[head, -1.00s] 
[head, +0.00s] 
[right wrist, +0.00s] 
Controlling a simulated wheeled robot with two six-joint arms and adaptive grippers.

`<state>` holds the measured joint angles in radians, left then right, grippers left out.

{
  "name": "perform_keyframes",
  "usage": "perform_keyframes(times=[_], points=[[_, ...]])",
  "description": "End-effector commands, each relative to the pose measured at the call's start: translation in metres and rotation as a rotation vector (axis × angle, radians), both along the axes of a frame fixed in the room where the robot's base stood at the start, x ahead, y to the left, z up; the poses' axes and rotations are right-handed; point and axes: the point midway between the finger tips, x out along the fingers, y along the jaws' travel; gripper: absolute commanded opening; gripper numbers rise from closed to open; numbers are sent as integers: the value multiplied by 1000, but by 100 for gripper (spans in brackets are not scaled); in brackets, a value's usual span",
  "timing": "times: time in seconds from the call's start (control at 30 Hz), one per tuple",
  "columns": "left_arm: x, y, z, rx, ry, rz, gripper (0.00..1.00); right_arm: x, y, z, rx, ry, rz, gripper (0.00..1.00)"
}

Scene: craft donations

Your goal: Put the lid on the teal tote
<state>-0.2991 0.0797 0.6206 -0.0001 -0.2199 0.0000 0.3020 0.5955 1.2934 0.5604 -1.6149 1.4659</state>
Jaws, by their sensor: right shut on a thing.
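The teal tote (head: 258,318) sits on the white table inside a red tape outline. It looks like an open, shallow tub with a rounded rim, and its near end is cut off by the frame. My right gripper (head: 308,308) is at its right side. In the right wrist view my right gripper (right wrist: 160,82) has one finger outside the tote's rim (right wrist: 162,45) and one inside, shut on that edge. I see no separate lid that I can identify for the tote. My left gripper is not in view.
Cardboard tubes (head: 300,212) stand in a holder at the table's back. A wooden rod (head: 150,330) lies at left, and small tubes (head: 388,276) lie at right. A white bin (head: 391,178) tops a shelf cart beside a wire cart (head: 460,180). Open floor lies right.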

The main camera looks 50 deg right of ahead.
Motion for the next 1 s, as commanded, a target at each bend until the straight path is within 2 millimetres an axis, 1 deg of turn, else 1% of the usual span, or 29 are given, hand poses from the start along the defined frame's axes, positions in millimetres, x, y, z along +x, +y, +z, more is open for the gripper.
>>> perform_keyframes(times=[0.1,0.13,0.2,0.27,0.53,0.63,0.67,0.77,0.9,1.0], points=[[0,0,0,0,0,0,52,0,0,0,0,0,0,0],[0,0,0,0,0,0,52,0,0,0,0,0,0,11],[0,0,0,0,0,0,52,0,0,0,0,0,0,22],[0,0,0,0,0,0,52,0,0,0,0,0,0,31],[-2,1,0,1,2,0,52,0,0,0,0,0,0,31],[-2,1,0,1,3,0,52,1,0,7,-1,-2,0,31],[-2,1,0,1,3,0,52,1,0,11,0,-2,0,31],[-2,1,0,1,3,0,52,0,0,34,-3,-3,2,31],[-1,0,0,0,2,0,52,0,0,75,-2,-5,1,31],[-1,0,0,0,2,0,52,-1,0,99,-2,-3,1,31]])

*****

[Problem description] Show all lines from the listing above in which "joint" appears.

[Task answer]
Controlling a simulated wheeled robot with two six-joint arms and adaptive grippers.
`<state>` holds the measured joint angles in radians, left then right, grippers left out.

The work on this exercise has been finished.